Robot control records:

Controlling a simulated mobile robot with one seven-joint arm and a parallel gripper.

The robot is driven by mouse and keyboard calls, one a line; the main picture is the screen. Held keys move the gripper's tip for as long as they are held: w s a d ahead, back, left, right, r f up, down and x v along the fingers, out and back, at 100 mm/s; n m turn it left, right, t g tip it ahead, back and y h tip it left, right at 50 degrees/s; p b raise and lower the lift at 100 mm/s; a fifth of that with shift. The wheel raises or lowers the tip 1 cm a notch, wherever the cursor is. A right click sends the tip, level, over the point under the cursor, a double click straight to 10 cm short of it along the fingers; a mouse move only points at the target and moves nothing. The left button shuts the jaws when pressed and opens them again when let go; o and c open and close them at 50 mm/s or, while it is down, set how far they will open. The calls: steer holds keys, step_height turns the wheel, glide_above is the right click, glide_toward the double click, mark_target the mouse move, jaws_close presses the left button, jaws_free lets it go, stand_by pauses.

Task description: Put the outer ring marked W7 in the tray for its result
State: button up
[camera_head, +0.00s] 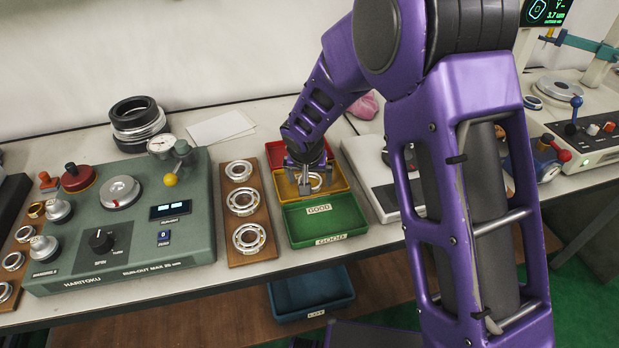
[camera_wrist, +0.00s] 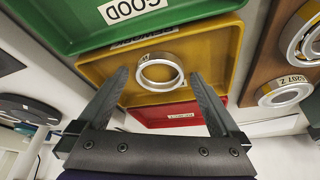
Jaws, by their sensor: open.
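A silvery outer ring (camera_wrist: 140,76) lies in the yellow tray (camera_wrist: 215,45) in the wrist view. A small mark shows at its edge, too small to read surely. My gripper (camera_wrist: 158,73) is open, with one finger on each side of the ring and gaps between. In the head view, my gripper (camera_head: 306,184) is low over the yellow tray (camera_head: 341,181), and the ring (camera_head: 317,182) shows partly behind the fingers. The green tray (camera_head: 345,222), labelled GOOD, is in front. The red tray (camera_head: 274,152) is behind, its label unreadable.
A wooden board (camera_head: 253,200) with several bearing rings stands left of the trays, beside a green run-out tester (camera_head: 140,245). A pale flat device (camera_head: 370,175) stands close on the right. A blue bin (camera_head: 310,292) is below the bench edge.

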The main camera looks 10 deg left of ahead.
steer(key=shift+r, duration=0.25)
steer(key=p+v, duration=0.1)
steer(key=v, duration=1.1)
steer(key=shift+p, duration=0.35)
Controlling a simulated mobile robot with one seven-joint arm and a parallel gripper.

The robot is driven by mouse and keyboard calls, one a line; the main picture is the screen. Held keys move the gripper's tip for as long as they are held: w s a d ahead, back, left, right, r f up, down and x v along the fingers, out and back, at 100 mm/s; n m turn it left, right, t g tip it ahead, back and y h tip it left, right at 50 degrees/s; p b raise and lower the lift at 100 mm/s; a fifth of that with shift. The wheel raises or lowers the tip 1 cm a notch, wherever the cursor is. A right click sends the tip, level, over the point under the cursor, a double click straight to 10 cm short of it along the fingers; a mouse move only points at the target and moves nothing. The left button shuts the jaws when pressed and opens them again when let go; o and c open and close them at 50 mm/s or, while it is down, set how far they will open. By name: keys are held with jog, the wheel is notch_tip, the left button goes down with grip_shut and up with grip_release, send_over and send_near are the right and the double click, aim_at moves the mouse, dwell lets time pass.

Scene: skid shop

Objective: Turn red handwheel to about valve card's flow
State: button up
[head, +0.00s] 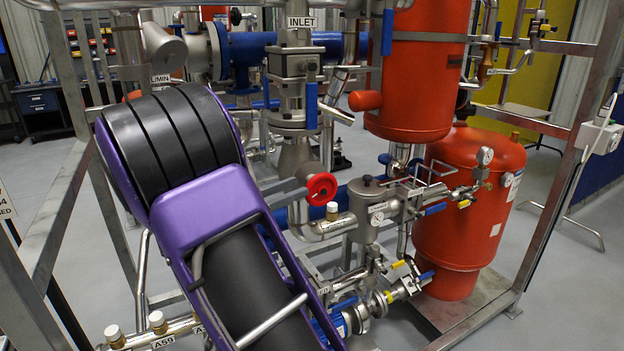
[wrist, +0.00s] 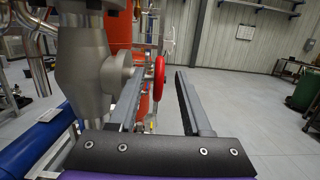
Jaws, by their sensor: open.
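The red handwheel (head: 321,188) is on the pipework at the centre of the head view, facing the camera, with a dark hub opening. In the wrist view the handwheel (wrist: 160,79) shows nearly edge-on, beside a grey metal valve body (wrist: 88,60). My gripper (wrist: 160,84) is open, and its two long grey fingers point forward with the wheel appearing between their tips. I cannot tell whether either finger touches it. My gripper is hidden behind my purple arm in the head view. A label ending in "L/MIN" (head: 160,79) is partly covered; I cannot identify a readable valve card.
A red tank (head: 465,215) with gauges stands right of the wheel. Pipes and a small pump (head: 365,315) lie below it. A steel frame post (head: 570,140) borders the skid. Open grey floor (wrist: 240,100) lies right in the wrist view.

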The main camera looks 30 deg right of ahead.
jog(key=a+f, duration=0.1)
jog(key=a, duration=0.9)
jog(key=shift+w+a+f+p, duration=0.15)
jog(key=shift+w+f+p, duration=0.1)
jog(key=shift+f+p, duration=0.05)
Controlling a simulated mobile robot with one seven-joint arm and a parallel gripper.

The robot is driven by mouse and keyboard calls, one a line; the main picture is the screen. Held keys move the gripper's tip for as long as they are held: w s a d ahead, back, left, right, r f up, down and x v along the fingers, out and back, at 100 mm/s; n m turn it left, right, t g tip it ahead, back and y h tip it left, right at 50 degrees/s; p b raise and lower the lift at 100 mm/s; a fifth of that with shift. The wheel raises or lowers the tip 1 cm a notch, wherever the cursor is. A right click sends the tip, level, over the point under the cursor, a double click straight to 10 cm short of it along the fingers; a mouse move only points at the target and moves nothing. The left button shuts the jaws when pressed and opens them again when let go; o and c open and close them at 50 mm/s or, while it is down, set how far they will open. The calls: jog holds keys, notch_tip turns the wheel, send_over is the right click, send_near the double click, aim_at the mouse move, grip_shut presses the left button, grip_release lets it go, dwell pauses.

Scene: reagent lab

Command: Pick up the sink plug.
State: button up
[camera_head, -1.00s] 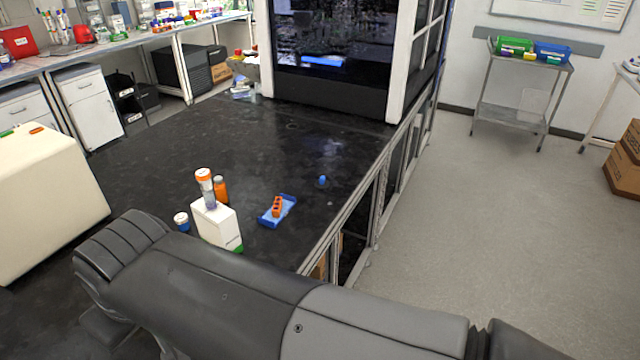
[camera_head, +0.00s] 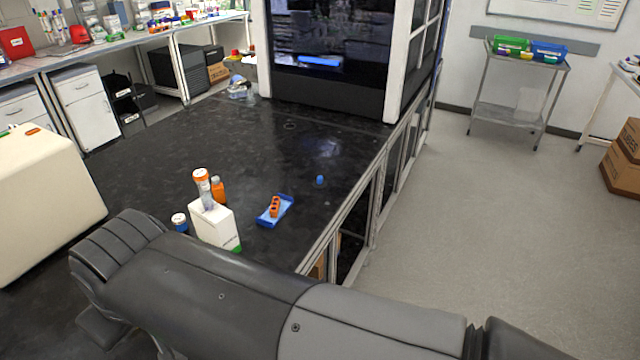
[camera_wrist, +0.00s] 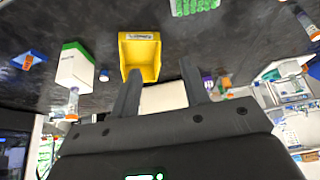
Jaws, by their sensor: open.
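I cannot make out a sink plug for certain in either view. A small blue piece (camera_head: 320,180) stands alone on the black bench in the head view, near its right edge; it is too small to tell what it is. My gripper (camera_wrist: 160,67) shows in the wrist view with its two fingers apart and nothing between them. A yellow bin (camera_wrist: 140,38) lies beyond the fingers, apart from them. In the head view my arm crosses the foreground and the gripper is out of sight.
A white box (camera_head: 214,224), an orange-capped tube (camera_head: 202,180), an orange bottle (camera_head: 218,189) and a blue tray (camera_head: 283,208) with an orange rack stand on the black bench (camera_head: 240,135). The wrist view also shows a green rack (camera_wrist: 195,5). The bench's middle is clear.

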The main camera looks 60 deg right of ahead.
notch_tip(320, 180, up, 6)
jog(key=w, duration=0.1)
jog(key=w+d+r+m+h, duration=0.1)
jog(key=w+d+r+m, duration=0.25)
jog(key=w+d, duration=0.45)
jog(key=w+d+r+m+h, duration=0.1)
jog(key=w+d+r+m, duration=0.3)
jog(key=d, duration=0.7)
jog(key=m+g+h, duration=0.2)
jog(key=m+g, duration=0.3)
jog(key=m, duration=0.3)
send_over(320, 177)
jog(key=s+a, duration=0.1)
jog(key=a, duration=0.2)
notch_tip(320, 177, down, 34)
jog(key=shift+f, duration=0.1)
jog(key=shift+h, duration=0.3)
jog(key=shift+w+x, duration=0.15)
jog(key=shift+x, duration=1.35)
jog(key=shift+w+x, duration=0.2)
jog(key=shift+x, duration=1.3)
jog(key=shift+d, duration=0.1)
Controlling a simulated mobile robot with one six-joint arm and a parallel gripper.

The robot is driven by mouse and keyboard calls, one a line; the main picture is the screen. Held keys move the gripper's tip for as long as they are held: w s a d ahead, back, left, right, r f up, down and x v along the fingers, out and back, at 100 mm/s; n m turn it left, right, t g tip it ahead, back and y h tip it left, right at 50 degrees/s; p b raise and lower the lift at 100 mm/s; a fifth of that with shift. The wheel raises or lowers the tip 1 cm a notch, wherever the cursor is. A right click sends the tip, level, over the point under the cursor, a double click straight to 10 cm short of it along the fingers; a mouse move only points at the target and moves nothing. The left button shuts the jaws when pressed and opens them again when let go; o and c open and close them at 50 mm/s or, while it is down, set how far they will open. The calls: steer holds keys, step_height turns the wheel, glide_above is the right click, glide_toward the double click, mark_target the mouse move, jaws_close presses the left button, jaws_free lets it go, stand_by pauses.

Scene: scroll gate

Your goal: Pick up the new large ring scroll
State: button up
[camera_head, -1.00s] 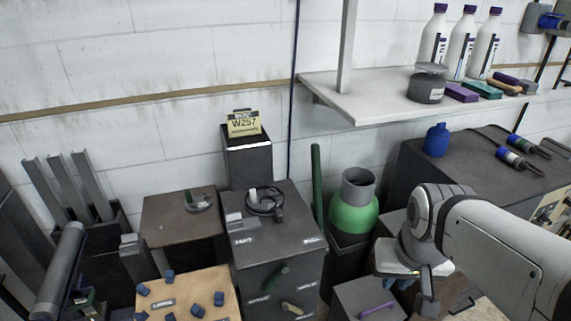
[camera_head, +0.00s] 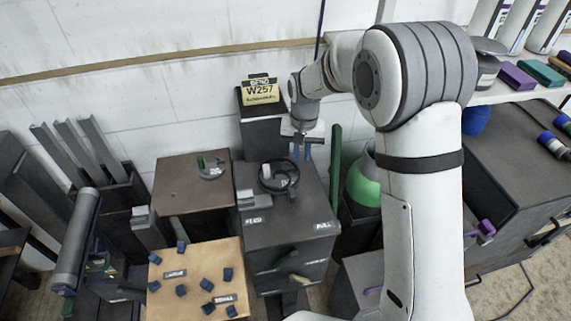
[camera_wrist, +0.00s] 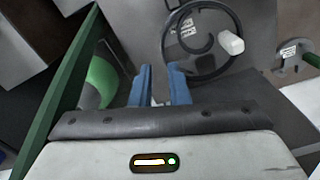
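A large black ring (camera_head: 280,190), apparently the large ring scroll, lies on top of the dark cabinet, with a pale block on it. In the wrist view the ring (camera_wrist: 166,50) lies beyond my fingertips, with a smaller dark arc inside it and the pale block at its right. My gripper (camera_head: 302,150) hangs above the back right of the cabinet, behind and to the right of the ring. In the wrist view its two blue fingers (camera_wrist: 160,78) are apart with nothing between them. They do not touch the ring.
A green post (camera_head: 335,160) and a green cylinder (camera_head: 362,182) stand right of the cabinet. A dark pedestal with a yellow W257 sign (camera_head: 260,92) rises behind it. A brown-topped box (camera_head: 180,185) with a smaller grey arc (camera_head: 211,171) stands to the left.

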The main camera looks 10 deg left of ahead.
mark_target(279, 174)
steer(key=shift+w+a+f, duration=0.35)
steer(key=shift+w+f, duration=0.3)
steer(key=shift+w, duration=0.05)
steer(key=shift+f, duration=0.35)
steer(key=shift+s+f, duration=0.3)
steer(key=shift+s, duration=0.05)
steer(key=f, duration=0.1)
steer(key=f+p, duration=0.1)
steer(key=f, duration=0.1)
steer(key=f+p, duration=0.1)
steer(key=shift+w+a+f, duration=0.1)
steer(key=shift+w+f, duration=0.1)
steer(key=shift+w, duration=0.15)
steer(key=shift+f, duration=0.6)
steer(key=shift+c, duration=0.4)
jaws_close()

Your instructions: Identify the lines above that contain the word "Scene", then copy them.

Result for this task:
Scene: skid shop
Scene: reagent lab
Scene: scroll gate

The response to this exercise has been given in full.